Overview of Tribal Tattoos

Tribal tattoos have been used for as long as people have needed to identify themselves and they are the “in” thing at the moment. This trend began in the nineties and has only increased as time has passed. The tribal tattoo has had many purposes in human history but they originated mainly to identify a clan or group. Some groups would use the tattoos to identify distant relatives from far away tribes or to find each other after they passed away and were wandering the heavens looking for their tribe members. The tribal tattoo was also used to depict important events that occurred in a tribe or clan, almost like keeping a recorded history of events. (Syrkiewicz, 2008) Naturally a tribal tattoo has a different use today but in the end the modern tribal tattoo is still a form of identification.
Today in many instances the person getting a tribal tattoo wants the tattoo to illustrate something about them, almost like a tattoo of self identification. They are a way for a person to make a statement about themselves for other people to see and interpret. However, the tribal tattoo today is used not to group people into the same tribe but to express personality and individuality. (Hemingson, 1999-2009)
Oftentimes gangs, clubs, and military members will use a tattoo to identify themselves to others. This type of usage for a tattoo is similar to the use of tattoos five thousand years ago when the tribal tattoo art form is believed to have originated. (Syrkiewicz, 2008) Members of different gangs or military groups can identify each other by using a specific tattoo. They often form a bond around a particular symbol almost like a brotherhood. For gang members, the tattoo is used to define their members and lets them know who is friendly or not. All cultures have used tattoos as some form of identification and the trend is back in fashion today.
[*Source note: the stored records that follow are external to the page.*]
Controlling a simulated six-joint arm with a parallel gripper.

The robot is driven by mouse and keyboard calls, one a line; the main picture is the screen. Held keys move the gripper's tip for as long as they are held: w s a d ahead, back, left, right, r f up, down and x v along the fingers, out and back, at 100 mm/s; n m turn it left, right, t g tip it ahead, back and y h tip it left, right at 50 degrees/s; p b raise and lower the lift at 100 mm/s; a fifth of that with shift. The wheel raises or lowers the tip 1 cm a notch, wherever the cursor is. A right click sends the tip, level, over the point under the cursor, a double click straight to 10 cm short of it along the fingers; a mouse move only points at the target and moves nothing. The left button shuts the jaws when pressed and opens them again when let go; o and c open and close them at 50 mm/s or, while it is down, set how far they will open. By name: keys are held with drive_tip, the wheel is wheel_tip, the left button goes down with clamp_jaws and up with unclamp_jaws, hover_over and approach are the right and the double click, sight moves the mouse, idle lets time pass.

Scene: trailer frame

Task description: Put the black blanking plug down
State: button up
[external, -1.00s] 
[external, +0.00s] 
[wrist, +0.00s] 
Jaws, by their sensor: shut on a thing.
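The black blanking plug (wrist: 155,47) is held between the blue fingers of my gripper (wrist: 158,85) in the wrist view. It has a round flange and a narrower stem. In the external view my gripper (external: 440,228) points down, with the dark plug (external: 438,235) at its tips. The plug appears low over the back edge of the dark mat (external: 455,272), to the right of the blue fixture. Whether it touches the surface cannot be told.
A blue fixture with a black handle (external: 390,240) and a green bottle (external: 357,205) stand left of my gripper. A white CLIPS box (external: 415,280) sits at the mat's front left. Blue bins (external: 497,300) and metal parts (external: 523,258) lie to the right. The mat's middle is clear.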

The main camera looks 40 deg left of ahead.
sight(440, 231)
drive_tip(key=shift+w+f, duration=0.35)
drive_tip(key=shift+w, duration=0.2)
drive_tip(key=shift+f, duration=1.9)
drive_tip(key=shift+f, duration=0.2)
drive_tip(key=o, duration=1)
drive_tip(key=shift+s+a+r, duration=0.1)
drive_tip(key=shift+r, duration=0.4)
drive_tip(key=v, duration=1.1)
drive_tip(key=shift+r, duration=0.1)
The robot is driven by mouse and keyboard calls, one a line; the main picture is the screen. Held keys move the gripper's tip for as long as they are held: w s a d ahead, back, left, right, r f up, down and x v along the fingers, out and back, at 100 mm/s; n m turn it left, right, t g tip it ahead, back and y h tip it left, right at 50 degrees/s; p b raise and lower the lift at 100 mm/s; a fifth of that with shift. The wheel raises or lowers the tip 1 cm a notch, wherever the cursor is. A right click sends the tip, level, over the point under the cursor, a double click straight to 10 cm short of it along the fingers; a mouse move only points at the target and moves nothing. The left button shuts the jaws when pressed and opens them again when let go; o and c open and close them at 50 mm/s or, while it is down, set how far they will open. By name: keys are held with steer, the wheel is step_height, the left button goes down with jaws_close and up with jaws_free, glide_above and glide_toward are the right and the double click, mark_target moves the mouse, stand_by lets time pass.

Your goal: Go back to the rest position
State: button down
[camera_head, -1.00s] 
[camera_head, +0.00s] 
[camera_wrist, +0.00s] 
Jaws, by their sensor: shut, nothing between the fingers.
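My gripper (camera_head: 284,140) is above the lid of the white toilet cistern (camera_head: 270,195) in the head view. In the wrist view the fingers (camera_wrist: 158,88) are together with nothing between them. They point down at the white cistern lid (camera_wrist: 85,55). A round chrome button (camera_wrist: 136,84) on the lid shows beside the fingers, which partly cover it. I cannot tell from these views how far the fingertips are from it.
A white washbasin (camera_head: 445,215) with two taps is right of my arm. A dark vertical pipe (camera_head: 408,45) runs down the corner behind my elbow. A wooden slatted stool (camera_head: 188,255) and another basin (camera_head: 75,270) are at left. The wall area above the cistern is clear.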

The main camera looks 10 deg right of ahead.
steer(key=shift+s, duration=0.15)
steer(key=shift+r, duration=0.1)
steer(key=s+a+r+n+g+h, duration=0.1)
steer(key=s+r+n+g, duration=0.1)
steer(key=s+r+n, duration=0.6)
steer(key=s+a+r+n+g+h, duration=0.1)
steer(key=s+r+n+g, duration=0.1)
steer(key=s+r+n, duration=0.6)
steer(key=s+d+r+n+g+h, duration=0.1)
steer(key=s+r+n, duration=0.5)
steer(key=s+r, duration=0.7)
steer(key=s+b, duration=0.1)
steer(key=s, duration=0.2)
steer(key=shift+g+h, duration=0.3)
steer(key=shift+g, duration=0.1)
A tattoo magazine titled Tattoo Times, founded in 1982 by Don Ed Hardy and Leo Zulueta, started a new fascination with the tribal tattoo. (Tebi, 2004-2008) They called their first article “New Tribalism” and it featured tribal designs from the South Pacific, tattoos that had lost favor many years before. (Tebi, 2004-2008) Tattoo artistry itself had been going through problems with negative feelings from society at the time so an article illustrating these wonderful tribal designs helped alleviate some of the negative feelings people had about these tattoos. It actually had the effect of re-popularizing the ancient art form.
The tribal designs seen most commonly today are similar to designs used by the Polynesians for thousands of years. They often have a geometric silhouette pattern that may be considered too easy to do by many tattoo artists. Since these are not considered challenging, some artists do not like to do them. (Tebi, 2004-2008)
Celtic tribal patterns are also popular today. They were distributed by sailors hundreds of years ago as they traveled from Europe. Actually, sailors can be thanked for causing the original popularity of tattoo artistry in the modern western world. The word tattoo comes from the Tahitian word, ‘ta-taw’, which was thought to be the sound a person would hear when the tattooing instruments were used. When the sailors returned to Europe with tattoos that illustrated their adventures, people were fascinated and many wanted to have their own. (Tebi, 2004-2008)
The type and location of a tribal tattoo is a limitless as the unique personality of the person who wants it. Some examples are tribal armband, Celtic tattoo, tribal wolf tattoo, tribal shoulder tattoo, tribal scorpion, butterfly dragon, dog, bird, bull, tiger and many, many more. There are also tribal sleeve tattoos, lower back tribal tattoos, and tribal star tattoos. (Hemingson, 1999-2009) As with all artistic mediums and cultural developments, the art form of tribal tattoos is continually changing. But, the art form is always going to reflect the depth and potential of the person who wants the tattoo as well as the artist’s interpretation of the tribal design.